Nonostante le ridotte dimensioni del locale (o forse proprio per questo motivo) non si ha una chiara visuale su quello che accade sul palco. Le teste di quelli in prima fila sovrastano le sagome dei tre musicisti, che si muovono su un palchetto di pochi metri quadrati allo stesso livello del pubblico. Non dev'essere semplice per i musicisti concentrarsi mentre sono costantemente bersagliati dagli sguardi così ravvicinati del pubblico. Si capisce che Jayn, che di indole non sembra essere proprio una estroversa, cerca di isolarsi dal contesto esterno chinando la testa sul suo strumento o guardando in un punto immaginario oltre le teste o addirittura voltando le spalle al pubblico durante le lunghe escursioni strumentali. Dal punto di vista del sottoscritto, in terza fila e un po' defilato sulla destra (non si dimentichi la mia sempiterna attenzione ai temi dell'alcol durante i concerti e l'arguzia nell'individuare insospettabili corridoi che conducano agevolmente al bar), la sagoma della lunga e folta chioma riccia della cantante scompare e ricompare in una dimensione irreale di pura trasfigurazione onirica. 
 
Al rosso che aveva caratterizzato l'esibizione di Carcass of Sighs succede un blu onirico che dona perfettamente alle atmosfere intime e decadenti messe in scena. Le emozioni più grandi verranno dagli estratti dall'ultimo "The Burial Storm": "Love's Sudden Death" è un blues dolente che schiaccia i cuori con il suo passo desolato; "Immortals", ancora più forte ed incisiva che da disco, completa il set all'insegna di una vigorosa epicità che ancora oggi al pensiero mi commuove. Poco dopo il primo commiato della band dal palco, ecco che si ode il suono greve degli archi che aprono l'immancabile bis con "Lowly Weep", dieci minuti di pura emozione aperti da un'invocazione e chiusi da una potentissima coda di maestoso doom. 
 
Dopo un'ora e mezza circa termina un concerto che inseguivo da tre anni (grande amarezza seguì alla cancellazione della data, nel 2021, di spalla ai Me and That Man - progetto country-rock di Nergal dei Behemoth) e devo dire che le aspettative non sono andate affatto deluse. L'alcool e l'elettricità mi fanno pensare che questa musica non sia possibile senza Burzum.

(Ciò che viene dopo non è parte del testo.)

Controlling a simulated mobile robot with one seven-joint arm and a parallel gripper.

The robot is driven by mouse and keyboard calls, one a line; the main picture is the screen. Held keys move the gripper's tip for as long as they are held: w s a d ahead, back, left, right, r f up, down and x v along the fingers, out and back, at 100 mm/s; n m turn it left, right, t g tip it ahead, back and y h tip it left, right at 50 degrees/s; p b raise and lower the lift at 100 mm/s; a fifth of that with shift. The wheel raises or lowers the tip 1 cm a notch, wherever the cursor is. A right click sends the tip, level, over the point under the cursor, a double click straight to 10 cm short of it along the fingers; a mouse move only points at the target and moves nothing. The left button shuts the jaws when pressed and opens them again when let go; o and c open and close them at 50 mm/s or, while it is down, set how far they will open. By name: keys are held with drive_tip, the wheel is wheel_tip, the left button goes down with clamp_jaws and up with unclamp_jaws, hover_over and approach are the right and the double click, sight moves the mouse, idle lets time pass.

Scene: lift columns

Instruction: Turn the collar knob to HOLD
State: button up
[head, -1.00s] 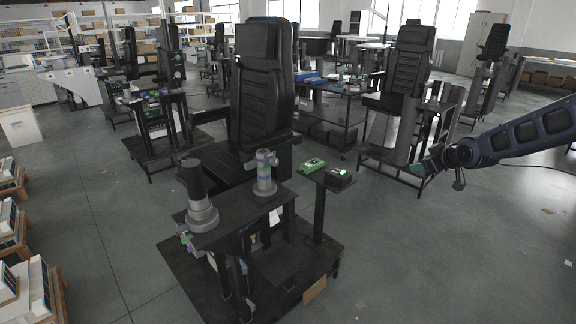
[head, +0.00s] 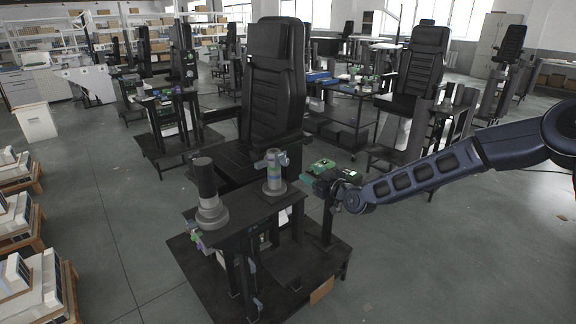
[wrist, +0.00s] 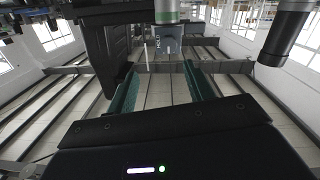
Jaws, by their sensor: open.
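The banded grey column (head: 273,175) stands upright on the front stand, with a grey collar (head: 272,158) that has a side knob near its top. A thicker dark column (head: 206,180) with a grey base stands to its left. In the wrist view, which looks upside down, the green-banded column (wrist: 167,12) hangs from the top edge with a grey lettered block (wrist: 168,42) on it; I cannot read the lettering surely. My gripper (head: 311,179) is right of the banded column, apart from it. In the wrist view, its teal fingers (wrist: 162,86) are spread and empty.
A black seat (head: 274,85) rises behind the columns. The dark column (wrist: 286,33) shows at right in the wrist view. Open floor (head: 420,270) lies to the right.

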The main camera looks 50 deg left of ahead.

Mi riferisco alla "rivoluzione" burzumiana negli anni novanta, determinante ovviamente per le sorti di molto metal estremo successivo, ma anche capace di travalicarne i confini: il fatto di aver reso un genere pragmatico come il metal qualcosa di etereo, contemplativo e dai forti connotati spirituali, unito allo sguardo nostalgico verso un passato irrecuperabile, ha senz'altro sedotto giovani cantautori e sound-designer in questi tempi bui e privi di speranza. 
 
Tanto seria e profonda la concezione musicale di Jayn H Maiven che, mescolandosi la musicista nel pubblico a fine concerto, non me la son sentita di chiederle di posare con me in un vile selfie. Credendo di rispettare la vocazione ancestrale della sua musica, mi sono limitato a ringraziarla personalmente con un inchino e scendere giù le scalette del Black Hearts ubriaco e pieno di rimpianti, per poi mescolarmi in lacrime nelle vie  di una Camden traboccante di metallari, un po' per la vicinanza con il pub rock/metal The World' End, un po' perchè nel contiguo Underworld si erano appena esibiti i Soar (serata indubbiamente introspettiva a Camden!). 
 
L'estate non è finita, nè tantomeno è finita quel giorno, ma quel giorno nei nostri cuori è iniziato l'autunno delle umide ed umbratili brughiere della campagna inglese...

Summer ends
Winter's sword descends
Death's sweet embrace
Veils your face

She dreams
With a glorious scream
That will never end
That will never end

She whispers in the night
Of love and ancient rites
Nature heeds her call
Wakes to rise once more

She dreams
With a glorious scream
That will never end
That will never end

Summer comes again

(Sol Invictus, "Summer Ends")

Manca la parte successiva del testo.